Alcoa Elementary triples advanced, proficient students
By Matthew Stewart | (firstname.lastname@example.org)
Alcoa Elementary School is producing academic gains, tripling last school year’s number of students who scored proficient and advanced on state tests.
Fifty Alcoa elementary-schoolers scored proficient and advanced on the Tennessee Comprehensive Assessment Program (TCAP) Achievement Test last year, said Principal Merna Schott. Alcoa Elementary School had 154 students score proficient and advanced on this spring’s test.
School officials honored proficient and advanced students at a recent ceremony. They presented students who scored advanced in tested subject areas with a maroon T-shirt and presented students who scored proficient with a gray T-shirt.
“It was fun,” said fourth-grader Elijiah McCallie. “We were dancing to the music. It was great and makes all my work worth it.
“I worked very hard to get it, and I had to put in some extra time. I stayed after class a couple times.”
Fourth-grader Josie Swann received a gray T-shirt. She was advanced in every subject except math.
Swann plans to work harder this school year, so she can score advanced in all subject areas and earn a maroon T-shirt. “My teacher thinks I’ll be able to do it. So, I have no doubt that I’ll get it.”
Student recognition is a good way to encourage students to achieve better results, she said. “TCAPs are pretty tough. I don’t like being stuck in a chair for such a long time. However, it’s all worth it to get this T-shirt. I hope the kids who didn’t get a T-shirt will try to get one this year and work a little harder.”
Alcoa Elementary School has seen improvements during the past year, Schott said. “We were seeing improvements even before TCAPs. We’ve paired instructional changes with organizational ones.”

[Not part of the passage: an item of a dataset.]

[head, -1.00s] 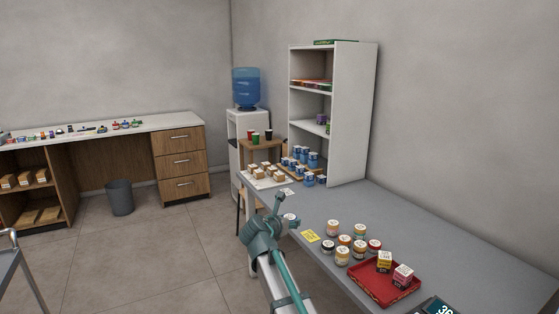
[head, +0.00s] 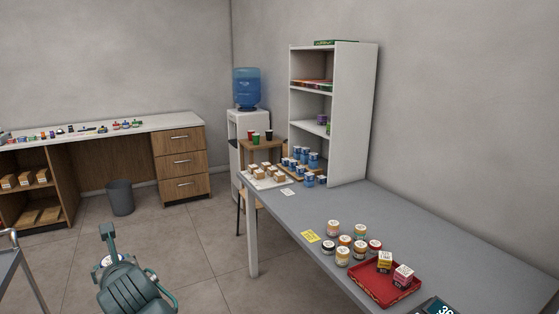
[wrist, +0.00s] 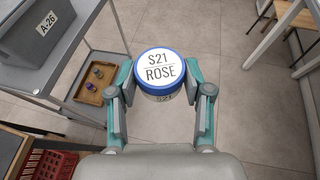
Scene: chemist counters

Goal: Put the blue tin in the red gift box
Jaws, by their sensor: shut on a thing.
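My gripper (wrist: 160,98) is shut on a round tin (wrist: 160,70) with a blue rim and a white top marked "S21 ROSE". The tin is held between the two fingers, clear of any surface, over the floor. In the head view my gripper (head: 108,256) is at the lower left, away from the tables, and mostly hides the tin (head: 103,261). I cannot make out a red gift box in either view.
A grey table (head: 300,206) at the right holds several jars, a red tray (head: 362,287) with small boxes, and blue-labelled tins. In the wrist view, a grey trolley (wrist: 63,68) stands at left and a red basket (wrist: 50,164) at lower left. Open floor lies between.

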School officials have established common grade level planning, she said. Grade-level educators have five hours of planning together each week, in order to work on curriculum maps and rubrics.
The school is making strides for several additional reasons, including the new teacher evaluation system, Schott said. Alcoa City Schools is using the Teacher Instructional Growth for Effectiveness and Results (TIGER) model, which was developed by the Association of Independent and Municipal Schools.
The new evaluation has helped educators improve instruction, she said. “It moves teachers away from lecture and stresses active involvement. Students need to be engaged all the time. We’re student-driven, not teacher-driven.”
Alcoa Elementary School has also seen success with looping, an educational practice in which teachers and students remain together for at least two years, Schott said. “Looping has helped us hit the ground running each year, because teachers don’t have to spend as much time going over rules and procedures.”
The school’s math gains can be attributed to Bridges in Mathematics, Schott said. The full K-5 curriculum offers a blend of problem-solving and skill building.
“In the beginning, everybody was leery of it,” she said. “However, we trusted the plan and it worked.”